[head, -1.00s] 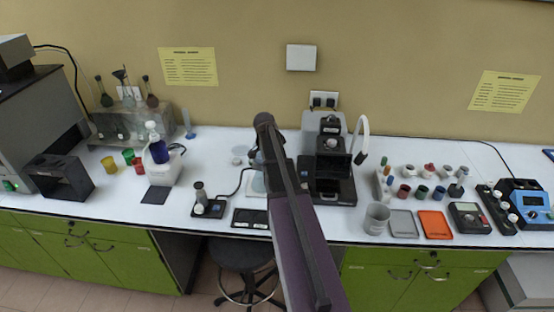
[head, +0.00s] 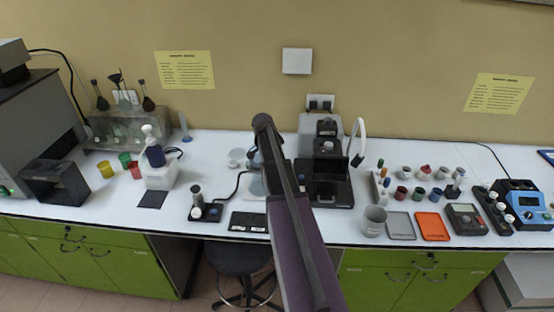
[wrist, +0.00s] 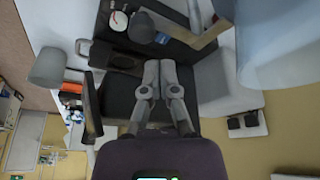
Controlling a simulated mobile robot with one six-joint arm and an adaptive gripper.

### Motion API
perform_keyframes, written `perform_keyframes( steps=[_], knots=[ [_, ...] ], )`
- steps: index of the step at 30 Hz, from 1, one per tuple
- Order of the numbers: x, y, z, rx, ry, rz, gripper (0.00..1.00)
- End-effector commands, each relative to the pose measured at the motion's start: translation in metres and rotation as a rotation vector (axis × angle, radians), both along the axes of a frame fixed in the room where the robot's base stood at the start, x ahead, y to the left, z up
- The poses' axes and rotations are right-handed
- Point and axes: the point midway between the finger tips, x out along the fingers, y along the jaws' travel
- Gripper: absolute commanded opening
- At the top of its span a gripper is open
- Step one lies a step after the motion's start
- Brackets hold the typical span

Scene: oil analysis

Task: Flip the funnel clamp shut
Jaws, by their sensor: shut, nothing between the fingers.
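My gripper (wrist: 159,68) shows in the wrist view with its two fingers together and nothing between them. A large pale-blue translucent body (wrist: 280,45), which looks like the funnel glassware, fills the upper right of the wrist view, close to the camera and apart from the fingertips. I cannot make out the clamp or its position for certain. In the head view, my arm covers most of the glassware (head: 255,160) in the middle of the bench, and my gripper is hidden there.
A black instrument (head: 326,190) stands right of my arm, with a curved white tube (head: 360,135) beside it. A grey beaker (head: 373,222), a grey tray (head: 401,226) and an orange tray (head: 432,226) lie further right.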

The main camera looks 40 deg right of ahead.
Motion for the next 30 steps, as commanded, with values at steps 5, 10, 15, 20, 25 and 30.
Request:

· · · · ·

[Job]:
Identify lines with the string "span". Copy each one.

[Final result]:
- At the top of its span a gripper is open
- Brackets hold the typical span

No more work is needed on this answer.